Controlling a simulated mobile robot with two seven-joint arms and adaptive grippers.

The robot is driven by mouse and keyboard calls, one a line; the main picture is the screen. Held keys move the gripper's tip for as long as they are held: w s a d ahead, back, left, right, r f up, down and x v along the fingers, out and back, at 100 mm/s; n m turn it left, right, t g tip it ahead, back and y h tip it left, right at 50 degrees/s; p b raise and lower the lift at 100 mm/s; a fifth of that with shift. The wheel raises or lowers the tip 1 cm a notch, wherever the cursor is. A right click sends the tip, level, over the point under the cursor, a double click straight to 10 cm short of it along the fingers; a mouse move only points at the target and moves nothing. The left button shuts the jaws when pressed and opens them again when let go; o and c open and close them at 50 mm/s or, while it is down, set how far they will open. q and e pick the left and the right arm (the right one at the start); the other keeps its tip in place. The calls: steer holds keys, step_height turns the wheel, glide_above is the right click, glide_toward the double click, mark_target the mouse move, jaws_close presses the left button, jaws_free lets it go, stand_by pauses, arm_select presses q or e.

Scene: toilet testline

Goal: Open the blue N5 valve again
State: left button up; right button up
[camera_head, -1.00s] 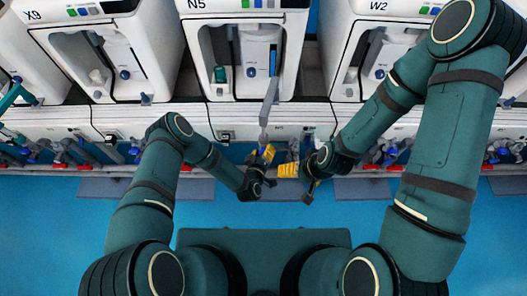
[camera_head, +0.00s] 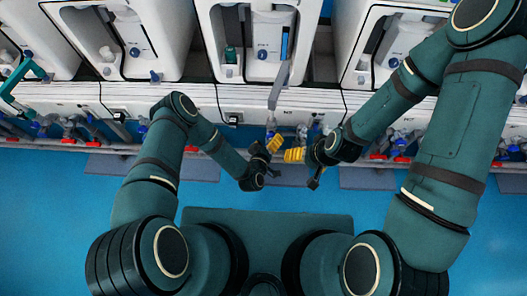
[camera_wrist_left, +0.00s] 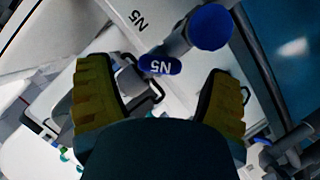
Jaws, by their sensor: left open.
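In the left wrist view the blue valve handle marked N5 (camera_wrist_left: 160,65) sits between the two yellow fingers of my left gripper (camera_wrist_left: 159,76), with a gap on both sides. The fingers are open and do not visibly touch it. A round blue knob (camera_wrist_left: 209,27) shows just beyond, at upper right. In the head view my left gripper (camera_head: 272,145) is at the pipe row below the middle machine; the valve there is too small to make out clearly. My right gripper (camera_head: 296,154) is close on its right, with yellow fingers; its opening cannot be told.
The middle white machine (camera_head: 229,72) stands above the bench ledge (camera_head: 190,97), with similar machines either side. Pipes with red and blue valves (camera_head: 400,145) run along below the ledge. The blue floor (camera_head: 60,200) in front is clear. The two grippers are very close together.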

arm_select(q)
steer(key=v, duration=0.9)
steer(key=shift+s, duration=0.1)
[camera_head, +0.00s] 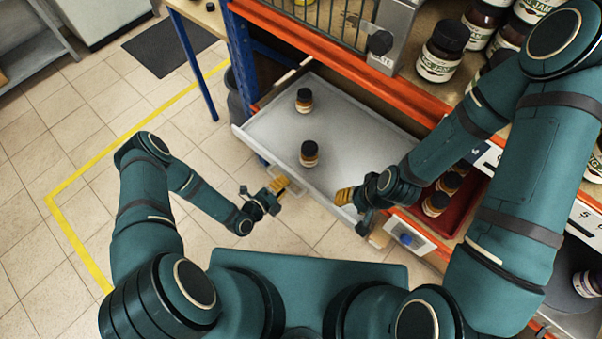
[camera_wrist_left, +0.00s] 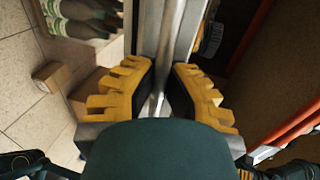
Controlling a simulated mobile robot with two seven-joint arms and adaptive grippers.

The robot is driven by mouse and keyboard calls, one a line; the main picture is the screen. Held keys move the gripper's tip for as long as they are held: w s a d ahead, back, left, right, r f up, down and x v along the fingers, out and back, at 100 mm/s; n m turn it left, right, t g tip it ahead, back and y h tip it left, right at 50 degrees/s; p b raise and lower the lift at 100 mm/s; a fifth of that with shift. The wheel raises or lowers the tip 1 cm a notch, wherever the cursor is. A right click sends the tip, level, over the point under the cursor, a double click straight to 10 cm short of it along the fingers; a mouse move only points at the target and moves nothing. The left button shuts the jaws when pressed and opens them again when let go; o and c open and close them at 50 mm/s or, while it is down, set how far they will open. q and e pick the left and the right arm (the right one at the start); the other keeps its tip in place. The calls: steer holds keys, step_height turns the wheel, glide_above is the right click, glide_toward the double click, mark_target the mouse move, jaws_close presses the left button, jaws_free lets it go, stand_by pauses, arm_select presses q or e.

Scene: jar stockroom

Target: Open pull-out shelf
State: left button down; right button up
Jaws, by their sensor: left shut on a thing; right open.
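The pull-out shelf (camera_head: 350,125) is a grey metal tray, drawn well out of the orange-and-blue rack. Two small dark-lidded jars stand on it, one towards the back left (camera_head: 304,100) and one nearer the front (camera_head: 309,154). My left gripper (camera_head: 280,184) is at the shelf's front edge. In the left wrist view its yellow fingers (camera_wrist_left: 160,88) are shut on the shelf's metal handle bar (camera_wrist_left: 157,103), one finger on each side. My right gripper (camera_head: 344,197) is open, by the front right corner of the shelf; whether it touches is unclear.
Larger jars (camera_head: 443,52) stand on the rack shelf above. A red tray (camera_head: 459,212) with small jars is to the right. Tiled floor left of the shelf is clear.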

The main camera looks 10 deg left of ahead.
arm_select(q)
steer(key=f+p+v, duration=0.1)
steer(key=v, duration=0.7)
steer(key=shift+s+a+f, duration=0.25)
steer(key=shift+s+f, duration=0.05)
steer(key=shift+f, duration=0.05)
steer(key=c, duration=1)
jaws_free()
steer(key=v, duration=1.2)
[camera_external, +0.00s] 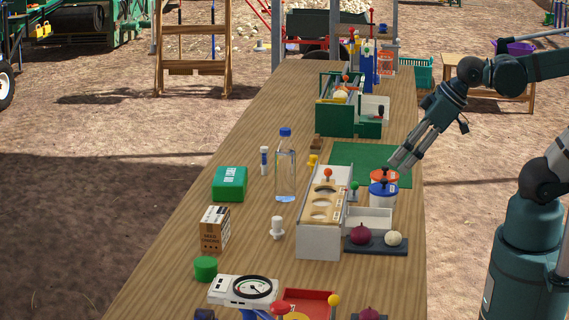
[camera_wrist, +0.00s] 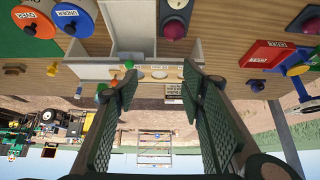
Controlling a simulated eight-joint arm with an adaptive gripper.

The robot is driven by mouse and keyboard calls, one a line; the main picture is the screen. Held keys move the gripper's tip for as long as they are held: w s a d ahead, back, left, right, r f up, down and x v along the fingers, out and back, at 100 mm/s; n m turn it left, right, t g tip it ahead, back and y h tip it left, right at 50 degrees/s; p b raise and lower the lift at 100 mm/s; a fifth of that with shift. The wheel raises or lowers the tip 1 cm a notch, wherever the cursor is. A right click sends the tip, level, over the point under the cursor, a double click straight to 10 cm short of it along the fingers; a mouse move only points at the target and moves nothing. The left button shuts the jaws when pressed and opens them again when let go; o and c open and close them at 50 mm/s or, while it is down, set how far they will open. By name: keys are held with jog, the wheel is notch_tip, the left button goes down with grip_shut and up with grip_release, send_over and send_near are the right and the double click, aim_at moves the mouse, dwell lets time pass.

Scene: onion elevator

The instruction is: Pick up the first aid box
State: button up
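The first aid box is most likely the small green box (camera_external: 229,183) with white lettering on its lid. It sits near the left edge of the long wooden table (camera_external: 170,265). My gripper (camera_external: 401,162) hangs above the table's right side, well to the right of the green box, with the white sorting unit and a bottle between them. In the wrist view my gripper (camera_wrist: 158,82) has its two fingers spread apart with nothing held between them. I cannot make out the green box in the wrist view.
A clear bottle (camera_external: 285,168) with a blue cap stands right of the green box. A cardboard seed onion box (camera_external: 215,229) stands in front of it. The white sorting unit (camera_external: 318,240) and lidded orange (camera_external: 384,176) and blue (camera_external: 383,193) tubs are near my gripper.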

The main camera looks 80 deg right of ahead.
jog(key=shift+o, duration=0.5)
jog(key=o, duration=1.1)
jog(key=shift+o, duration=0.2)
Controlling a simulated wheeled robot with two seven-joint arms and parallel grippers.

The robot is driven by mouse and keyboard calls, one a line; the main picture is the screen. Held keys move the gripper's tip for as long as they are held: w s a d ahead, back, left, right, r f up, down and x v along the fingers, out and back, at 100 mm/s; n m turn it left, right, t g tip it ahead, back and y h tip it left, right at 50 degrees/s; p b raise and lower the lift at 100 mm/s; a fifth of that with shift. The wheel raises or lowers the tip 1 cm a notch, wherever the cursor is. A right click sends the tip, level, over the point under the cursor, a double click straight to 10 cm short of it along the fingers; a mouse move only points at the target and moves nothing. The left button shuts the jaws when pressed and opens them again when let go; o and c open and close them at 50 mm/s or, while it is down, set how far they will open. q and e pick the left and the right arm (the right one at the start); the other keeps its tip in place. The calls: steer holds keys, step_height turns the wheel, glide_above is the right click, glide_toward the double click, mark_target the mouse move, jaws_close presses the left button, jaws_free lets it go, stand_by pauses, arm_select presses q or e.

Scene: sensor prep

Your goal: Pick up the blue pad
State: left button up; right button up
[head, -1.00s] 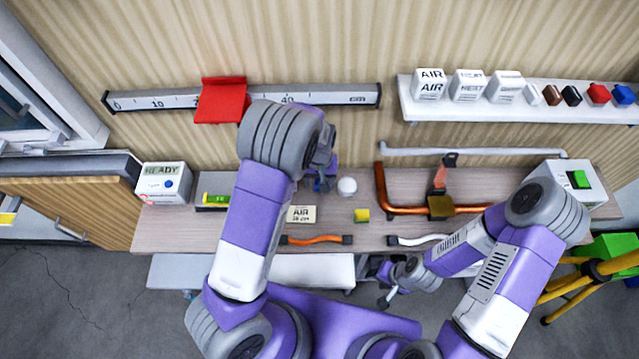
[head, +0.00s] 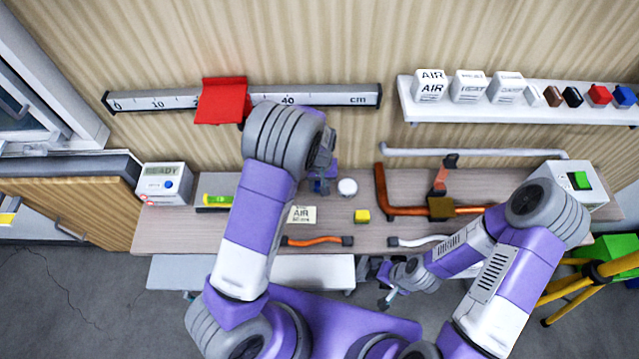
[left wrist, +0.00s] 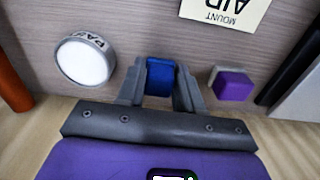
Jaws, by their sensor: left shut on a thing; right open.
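The blue pad (left wrist: 160,76) is between the two fingers of my left gripper (left wrist: 159,92) in the left wrist view. The gripper is shut on it. The pad is close to the wooden bench top; I cannot tell whether it touches it. In the head view my left arm hides most of this gripper (head: 322,182), with a bit of blue showing at its fingers. My right gripper (head: 388,293) is open and empty, low in front of the bench.
A white round piece (left wrist: 85,60) and a purple block (left wrist: 232,84) flank my left gripper. An AIR card (head: 301,214), a yellow block (head: 362,216) and an orange cable (head: 315,241) lie on the bench. A copper pipe (head: 388,200) is to the right.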

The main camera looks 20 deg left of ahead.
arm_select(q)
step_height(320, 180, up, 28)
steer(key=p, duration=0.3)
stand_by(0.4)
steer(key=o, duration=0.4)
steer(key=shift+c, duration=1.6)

**Your instructions**
Gather each line of the records holding the string "Scene".

**Finished answer**
Scene: toilet testline
Scene: jar stockroom
Scene: onion elevator
Scene: sensor prep

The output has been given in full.